A party follows, which is much like the party the previous evening. Dan Rather drifts by at one point, talking to someone. A dozen people surround him as he moves, hanging on every word like a school of hungry fish. They look as if any minute they might start taking eager bites out of him. Someone is introduced to me who says something pleasant about my work. I can’t for the life of me think what to say back: finally, after a long and ghastly silence, I remember that the words one says under these circumstances are “thank you.” I manage to get them out, but she’s looking at me funny, as well she might. I get another word out — “good-bye” — and then get the hell out of there so I can go home and sleep off the brownie. I remember the last time I was this stoned: (MORE) Convention 1973 Rolling Stone party. That time the culprit was California joints the size of cigars. Hallucinatory. Everyone’s cars turned to fur, and every time David Halberstam spoke, a podium seemed to form in front of him.

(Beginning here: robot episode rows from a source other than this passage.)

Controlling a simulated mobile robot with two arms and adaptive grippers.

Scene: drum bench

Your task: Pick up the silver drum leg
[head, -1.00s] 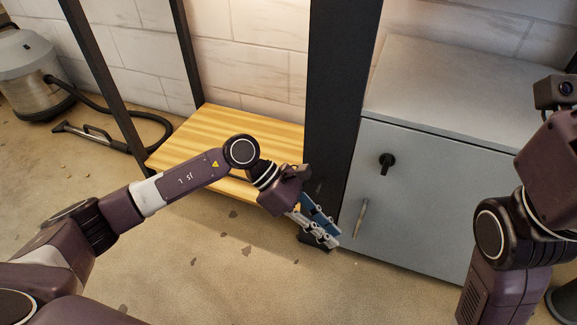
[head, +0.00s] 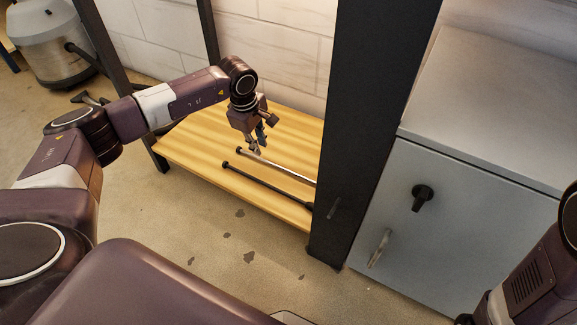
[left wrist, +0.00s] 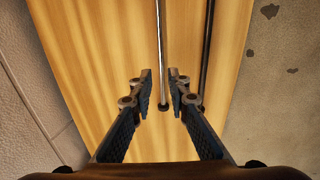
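The silver drum leg (head: 278,166) is a thin rod lying on the low wooden shelf (head: 186,147). A black rod (head: 265,187) lies nearer the shelf's front edge. My left gripper (head: 257,148) is above the shelf at the left end of the silver leg. In the left wrist view the left gripper (left wrist: 160,78) is open, and the silver leg (left wrist: 162,45) runs up between its fingers, its dark end cap (left wrist: 163,107) in the gap. Contact cannot be told. The black rod (left wrist: 207,50) is to its right. My right gripper is out of view; only part of that arm shows.
A thick black post (head: 365,120) stands at the shelf's right end and hides the rods' far ends. A grey cabinet (head: 470,215) with a black knob is right of it. A vacuum cleaner (head: 50,50) stands at the back left. The floor in front is clear.

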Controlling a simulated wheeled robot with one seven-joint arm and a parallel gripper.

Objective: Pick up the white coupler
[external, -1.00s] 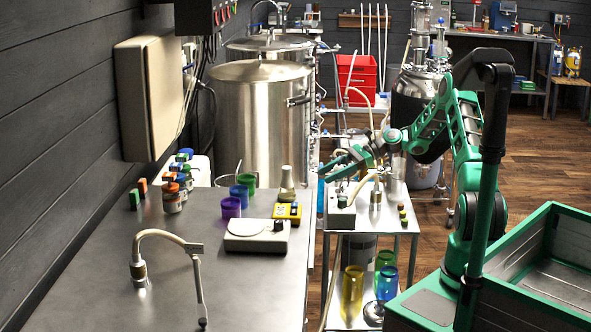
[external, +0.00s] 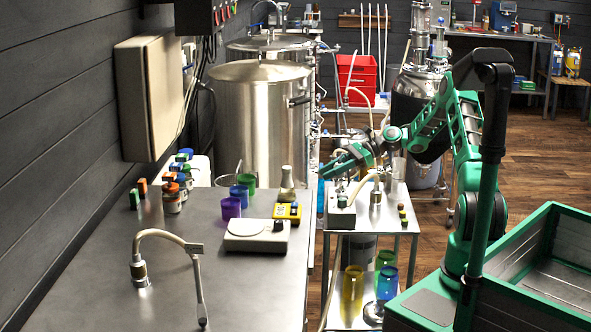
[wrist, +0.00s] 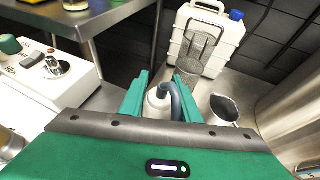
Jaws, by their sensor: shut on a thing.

Sunday — Sunday is quiet and subdued. The Media Midway is dismantled, there are no bars in evidence. People go around to the various literature tables set up outside the meeting rooms and pick up free copies of things like Seven Days and the Soho Weekly News and a beautiful slick magazine called Lithopinion. A man distributes the Redstockings press release/newspaper.

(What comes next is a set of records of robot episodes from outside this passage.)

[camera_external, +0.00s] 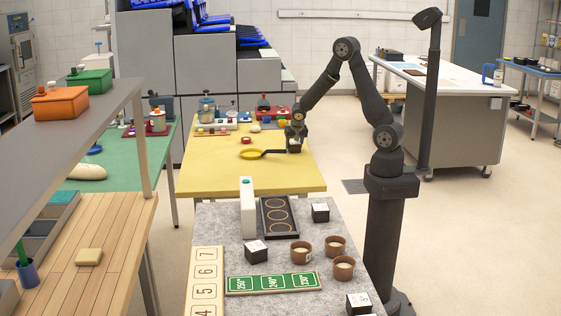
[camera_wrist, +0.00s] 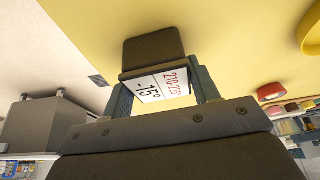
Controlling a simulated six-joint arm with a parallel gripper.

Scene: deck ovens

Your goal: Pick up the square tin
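My gripper (camera_external: 295,139) is over the far right part of the yellow table (camera_external: 215,178). In the wrist view my gripper (camera_wrist: 164,87) has its fingers on both sides of a dark block (camera_wrist: 150,72) with a white label (camera_wrist: 162,86), which reads "-15°" and a partly legible number range. A dark square shape (camera_wrist: 153,46) lies just beyond the block, against the yellow tabletop. I cannot tell whether it is the square tin, part of the block or a shadow. No other clear square tin is seen.
A yellow pan (camera_external: 252,154) with a dark handle lies left of my gripper; it also shows in the wrist view (camera_wrist: 311,32). Jars and small items line the table's back. The grey bench (camera_external: 218,222) in front carries black labelled cubes (camera_external: 256,251) and brown cups (camera_external: 301,252).

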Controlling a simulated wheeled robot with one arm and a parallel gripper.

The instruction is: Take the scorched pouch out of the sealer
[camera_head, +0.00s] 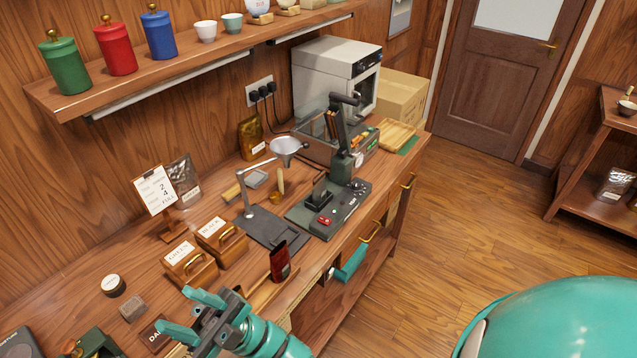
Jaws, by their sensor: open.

Like a lot of other people, I drift in and out of all the panels. Jack Newfield and John Hess talk about the nursing home scandal. Gay Talese talks, rather solemnly, about sex and journalism; Nora Ephron and David Obst give discouraging advice to hopeful freelancers. All the panels are mildly interesting; none of them seems more than that, except the panel on the assassination of JFK. It is well attended, and when the famous Zapruder film is shown, the room goes still.
Outside, in the lobby, they’ve opened up the bar again.